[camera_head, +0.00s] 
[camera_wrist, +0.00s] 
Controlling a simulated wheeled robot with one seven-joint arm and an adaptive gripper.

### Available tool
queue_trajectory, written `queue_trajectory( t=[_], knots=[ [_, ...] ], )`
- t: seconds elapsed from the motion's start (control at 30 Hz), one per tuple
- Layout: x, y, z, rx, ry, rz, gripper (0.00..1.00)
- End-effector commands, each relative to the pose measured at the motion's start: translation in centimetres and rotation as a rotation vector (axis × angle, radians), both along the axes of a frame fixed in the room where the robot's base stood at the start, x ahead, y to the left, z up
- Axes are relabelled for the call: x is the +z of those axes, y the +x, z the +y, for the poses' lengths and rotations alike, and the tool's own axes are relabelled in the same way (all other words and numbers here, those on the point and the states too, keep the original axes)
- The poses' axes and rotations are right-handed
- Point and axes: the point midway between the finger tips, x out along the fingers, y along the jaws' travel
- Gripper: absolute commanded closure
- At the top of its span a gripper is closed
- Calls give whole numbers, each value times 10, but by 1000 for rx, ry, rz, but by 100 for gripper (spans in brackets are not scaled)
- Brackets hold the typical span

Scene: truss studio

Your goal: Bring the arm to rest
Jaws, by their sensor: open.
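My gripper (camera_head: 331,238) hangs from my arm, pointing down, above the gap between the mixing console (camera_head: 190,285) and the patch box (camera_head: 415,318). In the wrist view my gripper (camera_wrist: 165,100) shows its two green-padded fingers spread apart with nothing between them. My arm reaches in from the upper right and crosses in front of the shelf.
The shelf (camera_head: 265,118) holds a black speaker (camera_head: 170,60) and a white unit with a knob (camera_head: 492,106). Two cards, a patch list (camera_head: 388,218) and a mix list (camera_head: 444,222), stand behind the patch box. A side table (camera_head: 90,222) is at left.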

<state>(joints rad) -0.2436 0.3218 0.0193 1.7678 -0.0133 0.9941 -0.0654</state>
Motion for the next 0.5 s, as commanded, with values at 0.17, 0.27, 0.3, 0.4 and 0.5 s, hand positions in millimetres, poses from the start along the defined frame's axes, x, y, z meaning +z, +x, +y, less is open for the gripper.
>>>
━━━━━━━━━━━━━━━━━━━━━━━━━━━━━━
(THE PROBLEM): The lines to reproduce run from the one that contains "Your goal: Bring the arm to rest" through the last line above; copy them exactly.

(EXERCISE RESULT):
Your goal: Bring the arm to rest
Jaws, by their sensor: open.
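My gripper (camera_head: 331,238) hangs from my arm, pointing down, above the gap between the mixing console (camera_head: 190,285) and the patch box (camera_head: 415,318). In the wrist view my gripper (camera_wrist: 165,100) shows its two green-padded fingers spread apart with nothing between them. My arm reaches in from the upper right and crosses in front of the shelf.
The shelf (camera_head: 265,118) holds a black speaker (camera_head: 170,60) and a white unit with a knob (camera_head: 492,106). Two cards, a patch list (camera_head: 388,218) and a mix list (camera_head: 444,222), stand behind the patch box. A side table (camera_head: 90,222) is at left.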

<state>(joints rad) -0.2436 0.3218 0.0193 1.7678 -0.0133 0.9941 -0.0654</state>
Motion for the next 0.5 s, as commanded, with values at 0.17, 0.27, 0.3, 0.4 and 0.5 s, hand positions in millimetres, poses from the start along the defined frame's axes, x, y, z meaning +z, +x, +y, less is open for the gripper.
>>>

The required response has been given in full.